VINCENT WARREN: It’s critically important, because that piece of the argument shows precisely why habeas corpus — and that is a proceeding in which you have a lawyer, where you have counsel, where you can present evidence on your own behalf, where you learn the details of the evidence against you — that is why what we’re fighting for is so critically important, because besides being able to determine issues of being in the wrong place at the wrong time, when the government says that there is a terrorist that you’re known to have associated with and who is dead now, and you’re in a proceeding where you don’t have that information and you can’t follow up on it, you don’t have the ability to say, “My goodness! This person is not dead, and he’s not a terrorist,” and that person can be the basis for your release. When the government says —- accuses you of something that is simply not true, the basic tenet of our justice system is for you to have an opportunity to challenge that. And that’s what’s missing from the kangaroo court proceedings that the Bush administration has put into effect.

AMY GOODMAN: Solicitor General Paul Clement argued the Bush administration’s case. In an exchange with Justice Stephen Breyer, Clement was challenged on whether current procedures give prisoners any room to challenge their imprisonment.

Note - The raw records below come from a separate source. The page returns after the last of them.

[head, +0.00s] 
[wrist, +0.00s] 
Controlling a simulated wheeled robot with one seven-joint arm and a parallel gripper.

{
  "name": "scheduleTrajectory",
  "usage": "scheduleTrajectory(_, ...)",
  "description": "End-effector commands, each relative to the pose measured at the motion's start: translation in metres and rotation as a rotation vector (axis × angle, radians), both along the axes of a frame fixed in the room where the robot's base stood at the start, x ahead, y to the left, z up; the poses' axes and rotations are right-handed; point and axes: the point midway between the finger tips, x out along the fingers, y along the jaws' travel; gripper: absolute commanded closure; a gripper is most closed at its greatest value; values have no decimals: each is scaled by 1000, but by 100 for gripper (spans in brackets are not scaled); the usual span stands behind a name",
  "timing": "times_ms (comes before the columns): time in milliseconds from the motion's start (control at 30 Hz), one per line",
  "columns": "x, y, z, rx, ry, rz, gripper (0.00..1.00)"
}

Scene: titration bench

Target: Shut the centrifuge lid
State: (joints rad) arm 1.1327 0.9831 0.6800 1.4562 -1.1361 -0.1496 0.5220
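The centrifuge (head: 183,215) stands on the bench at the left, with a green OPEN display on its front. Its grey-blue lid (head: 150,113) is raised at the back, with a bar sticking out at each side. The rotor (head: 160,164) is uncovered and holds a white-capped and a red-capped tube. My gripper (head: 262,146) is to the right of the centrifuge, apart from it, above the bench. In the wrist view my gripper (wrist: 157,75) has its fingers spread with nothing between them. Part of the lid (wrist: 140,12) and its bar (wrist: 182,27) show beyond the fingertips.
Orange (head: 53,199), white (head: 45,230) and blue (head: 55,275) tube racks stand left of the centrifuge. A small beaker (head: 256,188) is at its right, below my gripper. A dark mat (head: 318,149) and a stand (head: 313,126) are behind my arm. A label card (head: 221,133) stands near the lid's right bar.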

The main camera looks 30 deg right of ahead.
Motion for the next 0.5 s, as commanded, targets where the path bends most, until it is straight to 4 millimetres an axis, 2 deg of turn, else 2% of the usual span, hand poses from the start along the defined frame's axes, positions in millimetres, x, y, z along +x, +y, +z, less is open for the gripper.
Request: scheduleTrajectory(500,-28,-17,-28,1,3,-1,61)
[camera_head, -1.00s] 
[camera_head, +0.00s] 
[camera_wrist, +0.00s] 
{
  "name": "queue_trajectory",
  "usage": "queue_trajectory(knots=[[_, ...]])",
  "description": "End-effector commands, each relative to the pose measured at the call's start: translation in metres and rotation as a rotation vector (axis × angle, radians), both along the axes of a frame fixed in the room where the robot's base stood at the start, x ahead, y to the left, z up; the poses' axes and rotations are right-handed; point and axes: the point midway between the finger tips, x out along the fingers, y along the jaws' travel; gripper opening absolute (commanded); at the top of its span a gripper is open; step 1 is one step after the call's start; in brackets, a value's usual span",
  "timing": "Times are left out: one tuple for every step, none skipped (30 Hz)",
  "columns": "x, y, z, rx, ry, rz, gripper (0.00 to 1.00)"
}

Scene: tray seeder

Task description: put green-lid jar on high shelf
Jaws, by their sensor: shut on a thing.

    JUSTICE STEPHEN BREYER: Suppose that you are from Bosnia, and you are held for six years in Guantanamo, and the charge is that you helped al-Qaeda, and you’ve had your hearing before the CSRT. And now you go to the D.C. circuit, and here’s what you say: “The CSRT is all wrong. Their procedures are terrible. But, Judge, for purposes of argument, I concede their procedures are wonderful, and I also can conclude it reached a perfectly good result.” OK? So you concede it, for argument’s sake. But what you want to say is: “Judge, I don’t care how good those procedures are. I’m from Bosnia. I’ve been here six years. The Constitution of the United States does not give anyone the right to hold me six years in Guantanamo without either charging me or releasing me, in the absence of some special procedure in Congress for preventive detention.” That’s the argument I want to make. I don’t see anything in this CSRT provision that permits me to make that argument. So I’m asking you: Where can you make that argument?

    PAUL CLEMENT: I’m not sure that he can make that argument, Justice Breyer.

    JUSTICE STEPHEN BREYER: Exactly.

    PAUL CLEMENT: I’m not sure he can make -—

    JUSTICE STEPHEN BREYER: If he cannot make that argument, how does this become an equivalent to habeas, since that happens to be the argument that a large number of these 305 people would like to make?

AMY GOODMAN: Solicitor General Paul Clement and Justice Stephen Breyer. Vince Warren, this line of argument?

VINCENT WARREN: This was a very interesting line of argument. What Justice Breyer was doing was setting up a hypothetical. And this was around the CSRT process. And just to remind folks, the CSRT process is one in which the detainee does not have a lawyer, cannot present evidence on his own, cannot see the evidence against him, the classified evidence, which is troubling enough. But what Justice Breyer is saying: let’s assume that that doesn’t matter and that you are in the position of one of the petitioners in this case, someone from Bosnia who was not picked up on the battlefield, and you simply want to make the constitutional argument that under the US Constitution the President cannot detainee me for six years without giving me a trial or releasing me.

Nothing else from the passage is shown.